Paycheck Fairness Act Clears Committee.  On February 26, the House Committee on Education and Labor reported out H.R. 7, the Paycheck Fairness Act, which would radically revise the Equal Pay Act.  House leadership is promising swift floor action, with the bill possibly being brought up within the next two to three weeks, with passage all but-assured.  Importantly, however, there were no defections at the Committee level on the Republican side, a fact that was not a given going into this debate considering the sensitivities of the issues.
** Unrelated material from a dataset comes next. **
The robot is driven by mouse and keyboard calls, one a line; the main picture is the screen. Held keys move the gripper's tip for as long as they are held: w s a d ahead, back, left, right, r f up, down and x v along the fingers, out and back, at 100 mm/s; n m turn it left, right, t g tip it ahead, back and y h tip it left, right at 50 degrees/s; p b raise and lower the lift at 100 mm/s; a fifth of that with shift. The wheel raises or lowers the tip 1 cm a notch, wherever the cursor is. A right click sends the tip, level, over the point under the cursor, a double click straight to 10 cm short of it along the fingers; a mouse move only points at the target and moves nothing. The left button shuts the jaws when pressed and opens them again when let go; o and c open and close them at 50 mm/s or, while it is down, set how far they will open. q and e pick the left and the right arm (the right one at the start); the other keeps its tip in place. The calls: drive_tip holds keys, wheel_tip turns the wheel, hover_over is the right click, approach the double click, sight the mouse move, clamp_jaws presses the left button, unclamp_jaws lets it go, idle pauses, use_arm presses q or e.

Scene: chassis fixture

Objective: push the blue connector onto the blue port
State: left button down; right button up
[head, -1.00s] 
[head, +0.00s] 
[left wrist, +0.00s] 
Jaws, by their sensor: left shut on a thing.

You may recall that Seyfarth partner Camille Olson was the sole witness invited to testify on problems with the legislation; the other six witnesses were wholly supportive.  Her testimony helped lay the groundwork for a number of amendments, including one striking new provisions that would quite literally make it impossible for an employer to demonstrate that a factor other than sex explained the pay differential at issue.  Unfortunately, the Committee rejected the amendments, and cleared the way for the plaintiffs’ bar to rack up easy wins, with unlimited punitive and compensatory damages and expanded class actions.

Previously, House-passed versions of this overreaching legislation have died in the Senate but, given the heightened focus on these sensitive issues and the fact three Republican women are up for reelection next year, we are taking nothing for granted and will remain engaged as the debate moves to the Senate.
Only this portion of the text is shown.